Jack Soble a plaidé coupable sur les accusations d’espionnage et a passé quatre ans en prison. Le docteur Robert Soblen a été arrêté pour espionnage le 29 novembre 1960 – à l’époque, le frère de Soble était un psychiatre réputé à New York. La secrétaire des bureaux du SWP dans les années 1930-40, Sylvia Franklin, a été également nommée dans la mise en accusation comme l’une de ses complices. [1] Soblen a été reconnu coupable d’espionnage et a reçu une peine à perpétuité. Il s’est suicidé le 6 septembre 1962, à l’aéroport d’Heathrow à Londres alors qu’il était encadré par des policiers qui le ramenaient aux États-Unis depuis Israël, où il s’était enfuit quand il était en liberté sous caution.

Alors que les révélations sur Zborowski, Soble et Soblen ainsi que leurs épreuves judiciaires ont été largement divulguées dans la presse, le Socialist Workers Party, qui était dans un état de déclin et de dégénération politiques sérieux, est resté étrangement silencieux. Alors même que les procès de Zborowski et Soblen avaient lieu au tribunal de Foley Square – à quelques pâtés de maisons des bureaux nationaux du SWP – rien du tout n’a été publié dans la presse du SWP sur les procès de Soble, de Soblen ou les deux procès de Zborowski. L’unique article sur Zborowski a été un compte-rendu superficiel signé par Joseph Hansen qui est apparu dans le numéro du 9 avril 1956, et largement copié sur deux articles écrits par David Dallin, le mari de Lola Estrine, pour les numéros des 19 et 26 mars 1956 du magazine The New Leader [un magazine culturel et politique libéral et nettement anti-communiste, ndt].

Le silence du SWP – suivi également par le Secrétariat international révisionniste dirigé par Michel Pablo et Ernest Mandel – était d’autant plus surprenant que d’autres dans le mouvement trotskyste demandaient des explications. Le plus remarquable était Georges Vereeken, un révolutionnaire belge qui avait connu Zborowski à Paris. Dans son livre The GPU in the Trotskyst movement, [titre français original : La Guépéou dans le mouvement trotskiste, ndt] Vereeken décrivait l’intérêt soulevé par les premières révélations des auditions au Congrès.

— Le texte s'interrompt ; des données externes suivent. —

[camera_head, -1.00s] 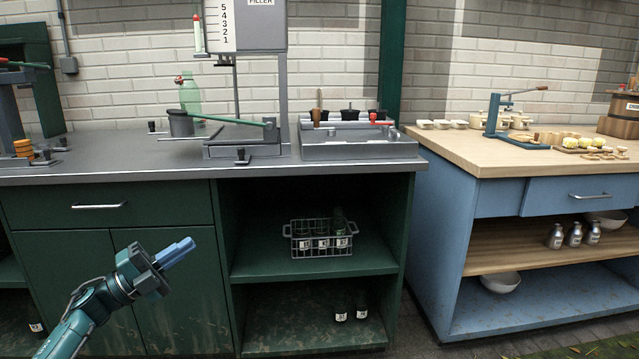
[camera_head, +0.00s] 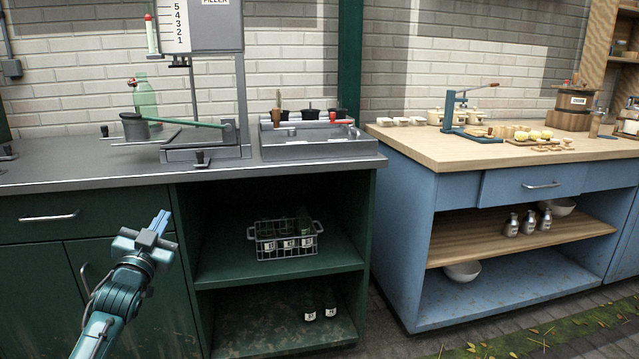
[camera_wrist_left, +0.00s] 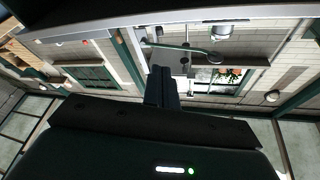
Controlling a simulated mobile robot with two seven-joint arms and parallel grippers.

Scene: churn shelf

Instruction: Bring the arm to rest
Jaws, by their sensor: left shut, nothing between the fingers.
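My left gripper (camera_head: 159,222) is in the lower left of the head view, at the end of my teal arm. Its blue fingers are together with nothing between them, and they point up. It is in front of the dark green cabinet (camera_head: 130,290), below the worktop edge and apart from it. In the left wrist view the closed fingers (camera_wrist_left: 161,88) show dark in the middle, with the counter edge and the brick wall beyond. My right gripper does not show.
A filler machine (camera_head: 205,30) stands on the grey worktop (camera_head: 60,172). A wire basket with bottles (camera_head: 284,240) sits on the open shelf right of my gripper. A blue bench (camera_head: 455,215) with a wooden top is at the right. The floor between has free room.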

Le pabliste français Pierre Franck commentait, d’après Vereeken, « Zborowski a été interrogé par une sous-commission du Sénat américain. Nous ne pouvons espérer en apprendre plus sur ses activités dans nos rangs par ce biais. Les groupes américains […] devraient se réunir à ce sujet et tenter de faire parler cet Etienne. Malheureusement nous avons l’impression qu’ils ne sont pas très intéressés par toute cette affaire. » (Georges Vereeken, The GPU in the Trotskyist Movement, New Park Publications, pp. 4-5)

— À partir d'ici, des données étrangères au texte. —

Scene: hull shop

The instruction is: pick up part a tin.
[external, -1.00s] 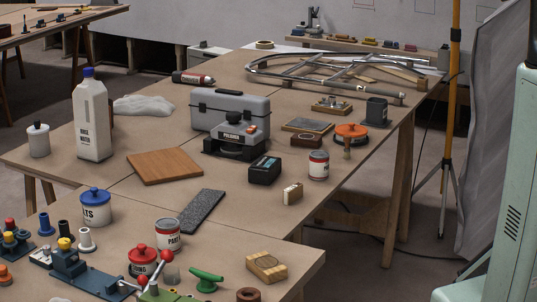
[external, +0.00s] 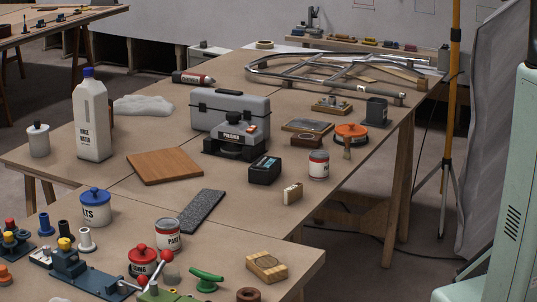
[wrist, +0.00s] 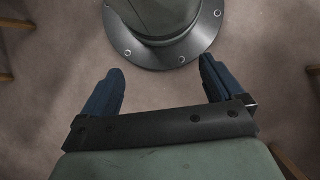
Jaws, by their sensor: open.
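A tin with a grey lid and a white and red label (external: 168,236) stands upright on the near table in the external view; its label seems to read "PART", and the letter after it is too small to read. A second, similar tin (external: 319,165) stands upright near the right edge of the farther table, its label also too small to read fully. My gripper (wrist: 160,78) shows in the wrist view with its two blue fingers wide apart and nothing between them. It is over bare floor and a round bolted base, away from both tins. It is not visible in the external view.
Close to the near tin are a red-lidded can (external: 143,262), a blue-lidded tub (external: 95,208), a dark grey slab (external: 201,211) and a green cleat (external: 207,279). Near the far tin are a black box (external: 265,171) and an orange disc-shaped tool (external: 351,131).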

Vereeken a écrit plus tard que lors d’un congrès pabliste en avril 1964, il « a expliqué toute l’affaire Zborowski en détail, ainsi que les ravages causés par le GPU dans [le] mouvement. Trois fois, Mandel a tenté de m’empêcher de lire ma déclaration. Mais un autre membre dirigeant qui avait fait partie de notre tendance avant et pendant la guerre est intervenu énergiquement pour me permettre de la lire jusqu’à la fin.» (Ibid., p. 351).

Mandel et Pablo avaient des intérêts politiques bien précis pour refuser de s’engager dans ce genre de révélations systématiques des crimes du GPU sur lesquels Trotsky avait toujours insisté. [2] Ils avaient développé, à partir de 1949, une perspective politique qui affirmait que la bureaucratie stalinienne en Union soviétique avait prouvé, par son annulation des relations de propriété capitalistes en Europe de l’Est, qu’elle pouvait jouer un rôle révolutionnaire. Ils affirmaient que la mort de Staline en 1953 avait ouvert la voie à un processus d’« auto-réforme » de la bureaucratie qui rendait la perspective de Trotsky d’un renversement par la force de la bureaucratie stalinienne complètement dépassée. L’exposition du travail sanglant de la police secrète stalinienne contre le mouvement trotskyste – un dossier que Khrouchtchev n’avait pas révélé et qui est toujours gardé sous silence par Gorbatchev aujourd’hui – était politiquement gênante.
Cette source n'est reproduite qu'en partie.